● JOB
Report only the number of lines that hold the word "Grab".

--- START DATA FOR THIS EXERCISE ---

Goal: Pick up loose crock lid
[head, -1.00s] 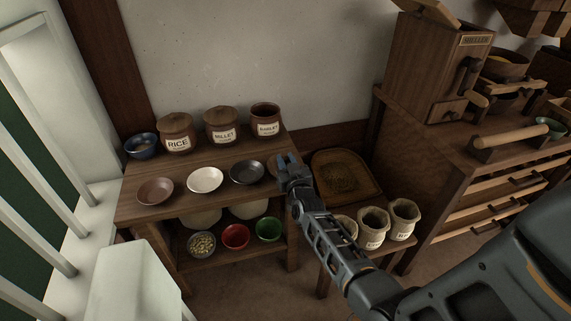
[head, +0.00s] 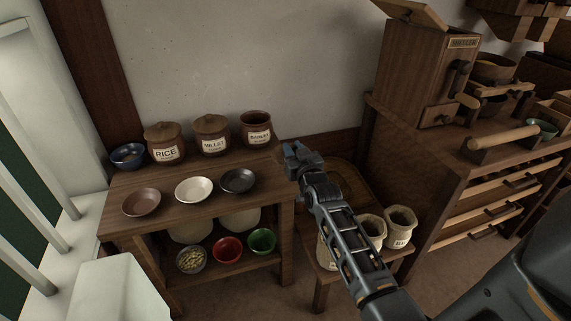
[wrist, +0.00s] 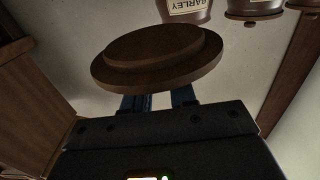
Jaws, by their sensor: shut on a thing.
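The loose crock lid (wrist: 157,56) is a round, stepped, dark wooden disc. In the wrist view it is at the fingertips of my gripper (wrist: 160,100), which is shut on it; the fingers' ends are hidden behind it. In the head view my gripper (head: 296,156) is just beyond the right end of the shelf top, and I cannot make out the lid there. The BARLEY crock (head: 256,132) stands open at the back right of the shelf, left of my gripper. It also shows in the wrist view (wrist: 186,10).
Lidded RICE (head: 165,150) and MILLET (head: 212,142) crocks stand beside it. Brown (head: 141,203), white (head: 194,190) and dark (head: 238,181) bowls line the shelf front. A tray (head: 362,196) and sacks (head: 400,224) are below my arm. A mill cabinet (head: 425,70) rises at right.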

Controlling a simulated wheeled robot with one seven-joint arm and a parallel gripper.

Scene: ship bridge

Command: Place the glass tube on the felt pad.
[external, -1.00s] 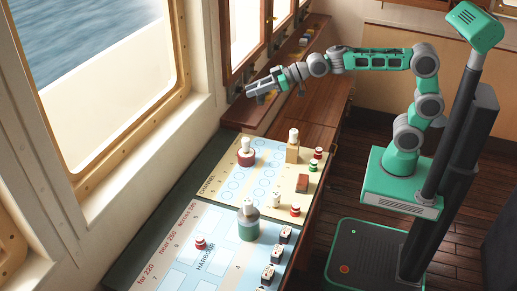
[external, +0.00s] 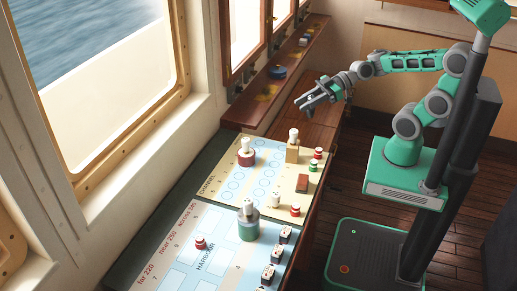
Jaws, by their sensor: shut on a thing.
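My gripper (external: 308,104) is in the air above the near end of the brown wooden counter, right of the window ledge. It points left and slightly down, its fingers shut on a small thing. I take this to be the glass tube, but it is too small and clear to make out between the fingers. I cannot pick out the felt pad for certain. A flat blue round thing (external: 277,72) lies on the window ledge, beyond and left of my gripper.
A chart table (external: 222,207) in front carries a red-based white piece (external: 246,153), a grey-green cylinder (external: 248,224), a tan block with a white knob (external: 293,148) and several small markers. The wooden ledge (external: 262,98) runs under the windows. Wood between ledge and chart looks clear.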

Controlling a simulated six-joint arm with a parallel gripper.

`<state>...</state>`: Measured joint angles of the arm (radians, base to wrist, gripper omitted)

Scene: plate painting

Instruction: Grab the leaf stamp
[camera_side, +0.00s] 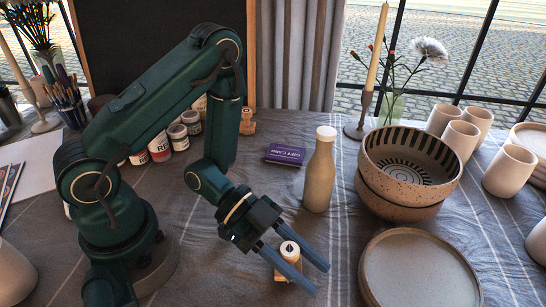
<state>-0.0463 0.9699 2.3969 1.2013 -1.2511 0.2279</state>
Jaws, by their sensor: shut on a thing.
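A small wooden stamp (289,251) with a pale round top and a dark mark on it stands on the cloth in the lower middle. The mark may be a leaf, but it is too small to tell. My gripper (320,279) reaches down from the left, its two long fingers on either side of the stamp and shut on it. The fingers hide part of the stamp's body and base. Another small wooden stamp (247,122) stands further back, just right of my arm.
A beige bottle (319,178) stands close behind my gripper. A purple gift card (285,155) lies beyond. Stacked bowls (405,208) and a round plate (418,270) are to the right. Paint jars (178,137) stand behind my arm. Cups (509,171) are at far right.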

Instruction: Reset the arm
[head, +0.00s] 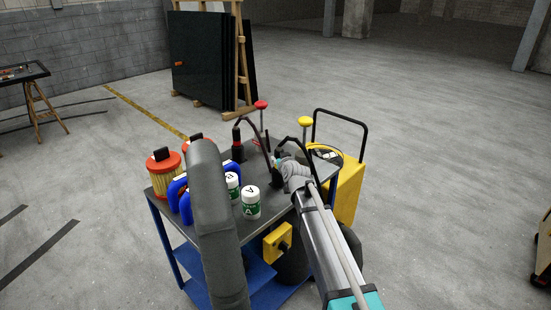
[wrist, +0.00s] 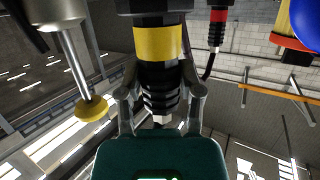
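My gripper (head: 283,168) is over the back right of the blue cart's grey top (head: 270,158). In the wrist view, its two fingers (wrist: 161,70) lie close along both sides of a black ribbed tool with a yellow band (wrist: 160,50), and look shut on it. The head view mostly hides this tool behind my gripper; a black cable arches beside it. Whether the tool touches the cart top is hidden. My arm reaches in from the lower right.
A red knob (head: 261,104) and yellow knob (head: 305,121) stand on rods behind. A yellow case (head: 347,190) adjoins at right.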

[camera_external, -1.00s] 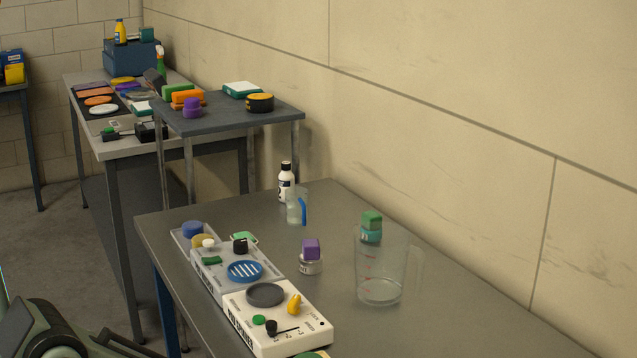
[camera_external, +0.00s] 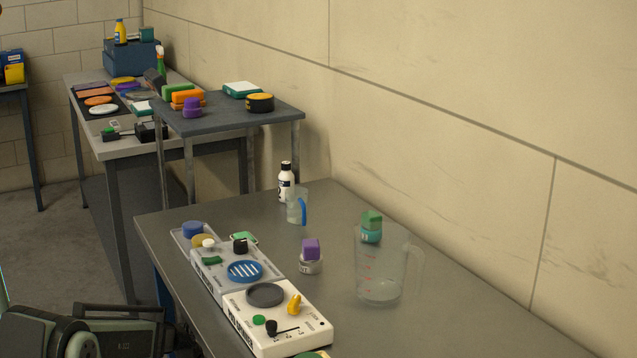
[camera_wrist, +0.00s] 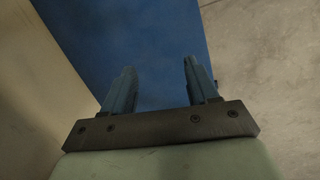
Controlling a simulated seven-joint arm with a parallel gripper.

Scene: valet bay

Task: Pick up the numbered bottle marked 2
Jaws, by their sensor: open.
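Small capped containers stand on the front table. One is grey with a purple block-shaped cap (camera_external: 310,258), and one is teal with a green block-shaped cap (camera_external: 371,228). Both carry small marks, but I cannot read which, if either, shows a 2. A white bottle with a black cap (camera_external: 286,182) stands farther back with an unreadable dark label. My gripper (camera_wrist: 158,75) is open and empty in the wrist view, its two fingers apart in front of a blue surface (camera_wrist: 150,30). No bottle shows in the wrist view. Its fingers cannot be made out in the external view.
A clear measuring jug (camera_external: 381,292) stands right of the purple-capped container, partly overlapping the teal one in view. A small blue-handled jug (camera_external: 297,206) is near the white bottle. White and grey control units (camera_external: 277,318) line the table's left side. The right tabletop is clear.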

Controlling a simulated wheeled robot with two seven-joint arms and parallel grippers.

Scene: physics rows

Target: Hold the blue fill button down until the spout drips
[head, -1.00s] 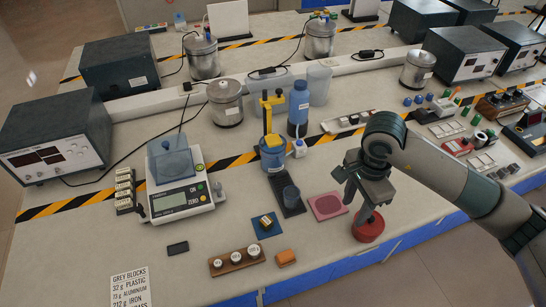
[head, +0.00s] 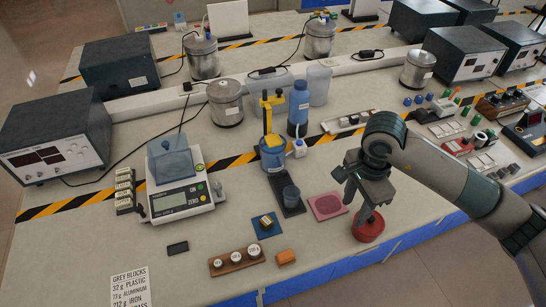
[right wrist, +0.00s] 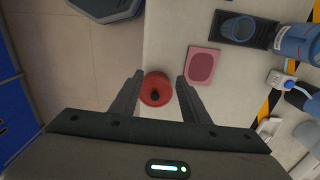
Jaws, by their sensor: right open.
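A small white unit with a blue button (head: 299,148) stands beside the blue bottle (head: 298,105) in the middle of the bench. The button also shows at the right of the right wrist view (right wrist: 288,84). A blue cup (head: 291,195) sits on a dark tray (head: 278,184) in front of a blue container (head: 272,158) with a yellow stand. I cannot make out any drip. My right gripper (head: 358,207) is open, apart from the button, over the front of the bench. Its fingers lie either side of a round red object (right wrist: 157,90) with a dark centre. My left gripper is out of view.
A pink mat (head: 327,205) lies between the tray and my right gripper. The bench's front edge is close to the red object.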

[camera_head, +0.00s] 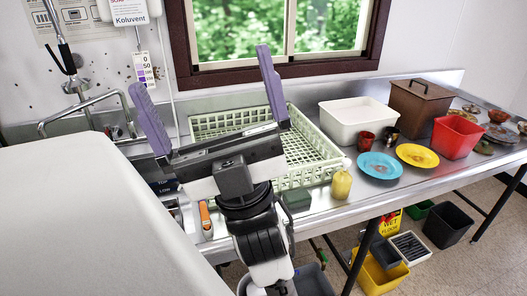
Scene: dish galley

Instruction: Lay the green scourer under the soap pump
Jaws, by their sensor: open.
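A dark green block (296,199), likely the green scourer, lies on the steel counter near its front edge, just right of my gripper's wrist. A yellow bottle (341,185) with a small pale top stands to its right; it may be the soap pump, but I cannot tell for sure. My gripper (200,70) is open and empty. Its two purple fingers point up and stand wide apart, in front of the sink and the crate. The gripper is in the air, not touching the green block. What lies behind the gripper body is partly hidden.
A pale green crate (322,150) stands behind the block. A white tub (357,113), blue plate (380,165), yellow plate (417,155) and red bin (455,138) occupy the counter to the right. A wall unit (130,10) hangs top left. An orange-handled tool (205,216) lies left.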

--- END DATA FOR THIS EXERCISE ---
--- START DATA FOR THIS EXERCISE ---

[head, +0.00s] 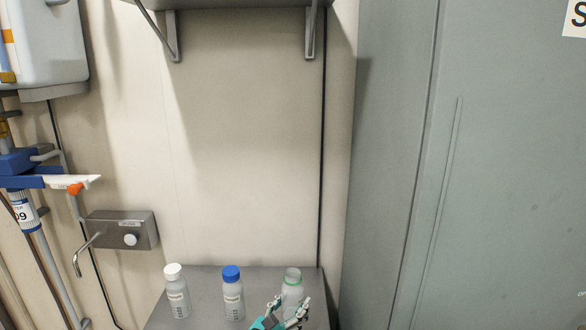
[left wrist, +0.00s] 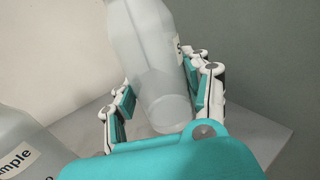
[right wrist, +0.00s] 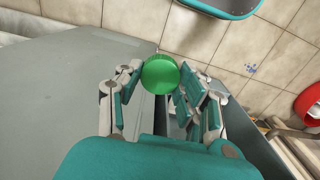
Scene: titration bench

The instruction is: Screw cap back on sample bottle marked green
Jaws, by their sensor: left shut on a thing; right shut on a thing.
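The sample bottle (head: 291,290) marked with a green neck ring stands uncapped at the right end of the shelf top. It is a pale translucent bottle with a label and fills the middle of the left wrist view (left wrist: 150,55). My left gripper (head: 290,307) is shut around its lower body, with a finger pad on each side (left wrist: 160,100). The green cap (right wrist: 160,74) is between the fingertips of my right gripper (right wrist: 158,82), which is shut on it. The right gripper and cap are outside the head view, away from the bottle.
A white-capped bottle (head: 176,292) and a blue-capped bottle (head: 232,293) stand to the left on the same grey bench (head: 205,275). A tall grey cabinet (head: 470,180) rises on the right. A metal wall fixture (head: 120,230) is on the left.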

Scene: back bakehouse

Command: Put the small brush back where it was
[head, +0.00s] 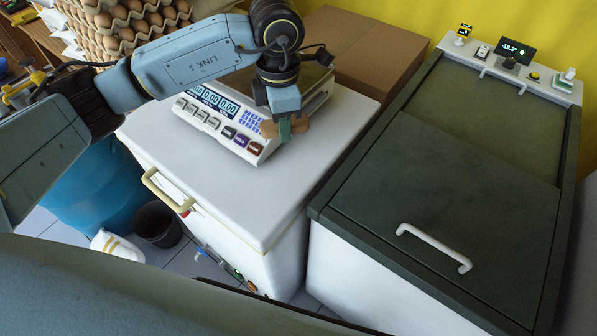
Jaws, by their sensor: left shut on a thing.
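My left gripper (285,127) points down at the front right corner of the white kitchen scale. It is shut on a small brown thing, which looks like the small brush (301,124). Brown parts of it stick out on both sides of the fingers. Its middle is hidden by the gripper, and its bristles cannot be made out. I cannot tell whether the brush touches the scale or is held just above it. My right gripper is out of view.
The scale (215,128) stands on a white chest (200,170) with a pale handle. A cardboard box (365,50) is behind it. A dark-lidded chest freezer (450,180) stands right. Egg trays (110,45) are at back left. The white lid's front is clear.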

--- END DATA FOR THIS EXERCISE ---
--- START DATA FOR THIS EXERCISE ---

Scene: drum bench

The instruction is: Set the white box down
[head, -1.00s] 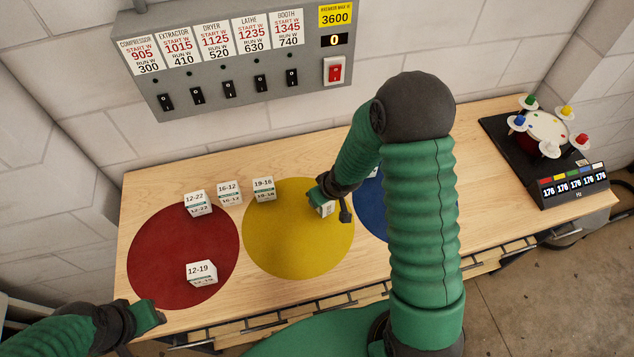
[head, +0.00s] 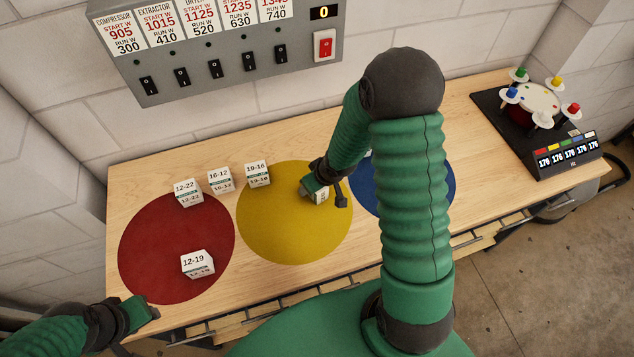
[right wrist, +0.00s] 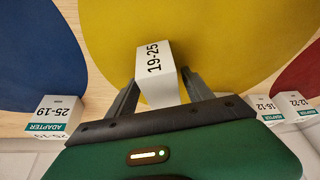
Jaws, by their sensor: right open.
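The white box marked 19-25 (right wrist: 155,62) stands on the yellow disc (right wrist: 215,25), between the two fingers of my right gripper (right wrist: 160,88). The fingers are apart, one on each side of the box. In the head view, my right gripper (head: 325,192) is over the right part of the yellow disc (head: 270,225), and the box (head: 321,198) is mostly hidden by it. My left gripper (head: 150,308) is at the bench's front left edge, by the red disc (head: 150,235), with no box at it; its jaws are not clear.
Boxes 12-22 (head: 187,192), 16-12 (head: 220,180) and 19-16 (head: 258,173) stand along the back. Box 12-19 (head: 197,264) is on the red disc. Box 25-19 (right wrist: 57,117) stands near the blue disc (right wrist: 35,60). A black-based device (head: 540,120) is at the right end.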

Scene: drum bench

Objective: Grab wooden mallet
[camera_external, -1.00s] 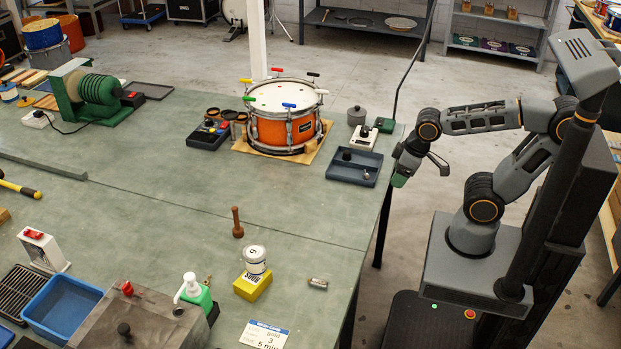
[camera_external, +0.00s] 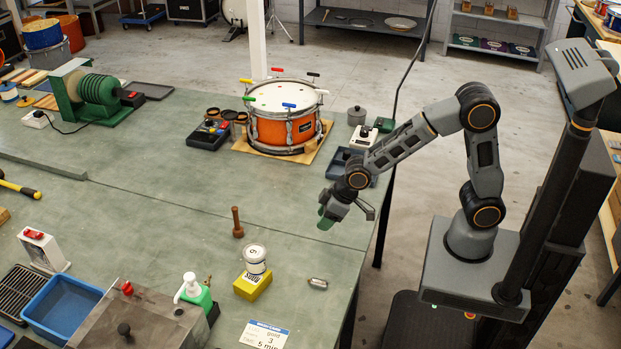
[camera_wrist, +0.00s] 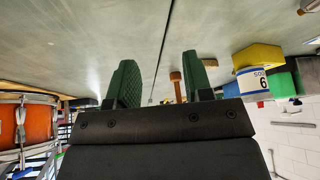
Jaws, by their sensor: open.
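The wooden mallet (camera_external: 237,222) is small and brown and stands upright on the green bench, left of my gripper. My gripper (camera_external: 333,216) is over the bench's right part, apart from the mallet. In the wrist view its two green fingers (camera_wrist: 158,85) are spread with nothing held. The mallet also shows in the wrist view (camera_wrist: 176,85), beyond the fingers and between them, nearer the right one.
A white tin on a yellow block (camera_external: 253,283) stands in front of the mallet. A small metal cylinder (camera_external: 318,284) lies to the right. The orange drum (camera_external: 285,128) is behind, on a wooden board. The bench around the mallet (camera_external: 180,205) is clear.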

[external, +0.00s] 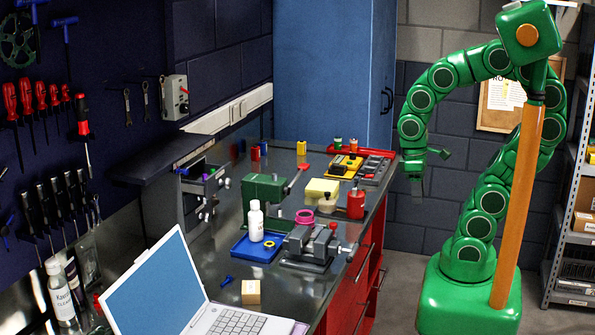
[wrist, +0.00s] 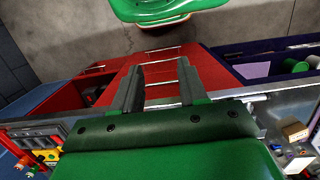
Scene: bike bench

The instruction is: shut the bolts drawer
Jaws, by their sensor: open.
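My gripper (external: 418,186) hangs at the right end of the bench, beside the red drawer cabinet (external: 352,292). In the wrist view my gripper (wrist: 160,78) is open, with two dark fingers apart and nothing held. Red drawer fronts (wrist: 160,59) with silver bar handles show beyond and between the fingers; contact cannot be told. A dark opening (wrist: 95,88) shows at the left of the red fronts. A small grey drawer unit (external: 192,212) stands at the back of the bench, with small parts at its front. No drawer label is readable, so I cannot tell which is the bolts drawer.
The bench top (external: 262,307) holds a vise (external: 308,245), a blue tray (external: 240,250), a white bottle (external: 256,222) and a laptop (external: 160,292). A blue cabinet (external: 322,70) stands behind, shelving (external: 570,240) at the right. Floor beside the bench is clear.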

--- END DATA FOR THIS EXERCISE ---

● WRITTEN REPLY
2